Boston Legacy, which begins play in 15 months, joins the NWSL as its fifteenth franchise under ownership group led by Jennifer Epstein and backed by a consortium that now includes Watkins. The franchise paid a reported $100 million expansion fee last year, roughly double what Bay FC paid in 2023. Watkins joins a roster of athlete-investors across the league that includes Megan Rapinoe in OL Reign, Candace Parker in Angel City FC, and Naomi Osaka in North Carolina Courage. Her stake was announced through Boston Legacy's Instagram account Wednesday morning, with no accompanying dollar figure disclosed. Industry sources familiar with NWSL minority stakes suggest investments at this profile tier typically range from $250,000 to $2 million, depending on equity allocation and marketing integration rights.
The timing matters because Watkins sits at a peculiar inflection point in NIL economics. She earned an estimated $1.4 million in name-image-likeness deals last year, per On3 valuations, making her the highest-paid women's college basketball player while still ineligible for the WNBA draft until 2026—the same year Boston Legacy kicks off. Her current endorsement portfolio includes Klutch Sports representation, a signature shoe deal with Nike, and partnerships with Celsius, Raising Cane's, and Beats by Dre. The Boston investment creates a dual timeline: she can appear in Legacy marketing materials and courtside seats during her presumptive first WNBA season, generating content loops that serve both the franchise launch and her own platform expansion. Meanwhile, the NWSL's aggregate media valuation has climbed steadily since CBS, ESPN, and Amazon inked a four-year $240 million rights package in 2023, implying a per-team content value of roughly $4.3 million annually for an established club. Boston Legacy's expansion cohort—joining alongside a rumored second franchise—will dilute that figure slightly, but early investor positions typically bank on the league's upward trajectory rather than immediate cash flow.

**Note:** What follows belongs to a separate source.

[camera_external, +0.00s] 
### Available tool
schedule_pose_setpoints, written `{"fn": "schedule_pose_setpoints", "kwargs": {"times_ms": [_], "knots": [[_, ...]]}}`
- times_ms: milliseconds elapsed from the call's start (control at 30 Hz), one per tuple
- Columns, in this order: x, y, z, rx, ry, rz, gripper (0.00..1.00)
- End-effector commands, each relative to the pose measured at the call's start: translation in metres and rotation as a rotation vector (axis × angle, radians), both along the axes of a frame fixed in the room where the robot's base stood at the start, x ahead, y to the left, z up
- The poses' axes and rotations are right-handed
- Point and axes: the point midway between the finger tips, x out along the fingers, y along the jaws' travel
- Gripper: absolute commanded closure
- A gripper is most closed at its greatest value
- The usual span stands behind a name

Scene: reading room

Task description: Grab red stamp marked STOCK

The athlete-investor model in women's soccer works best when the name carries leverage beyond the sport itself. Watkins has 3.2 million Instagram followers, triple the number of most WNBA rookies entering the league, giving Boston a ready-made amplifier for ticket launches, kit drops, and broadcast promos. Her cross-sport credibility also signals to potential corporate sponsors that the franchise is building a roster of ambassadors who can move the needle in markets beyond soccer purists. Boston's front office has been methodical in its pre-launch phase, hiring Carrie Taylor as club president in October and announcing Ginny Gilder—co-owner of OL Reign before its Seattle sale—as a minority stakeholder. Adding Watkins accelerates the timeline for brand visibility while the technical staff is still being assembled.
The next milestones are straightforward: Boston Legacy must name a head coach by summer 2025, begin roster construction through the NWSL expansion draft in December 2025, and secure a primary jersey sponsor ahead of the inaugural season. Watkins, who has one year of college eligibility remaining, will enter the WNBA draft in April 2026, roughly six weeks before Boston's first regular-season match. Her draft city—likely New York or Los Angeles—will determine how often she can physically appear at Legacy events, but the equity stake endures regardless. The franchise's pre-sale ticket deposits have already exceeded 5,000, per the Boston Globe, suggesting demand exists before a single player is signed.
NWSL expansion fees have now jumped 150 percent in three years, driven by a perception that women's soccer sits at the inflection point men's MLS occupied in the mid-2000s. Watkins is betting on that trajectory with capital she earned before turning pro.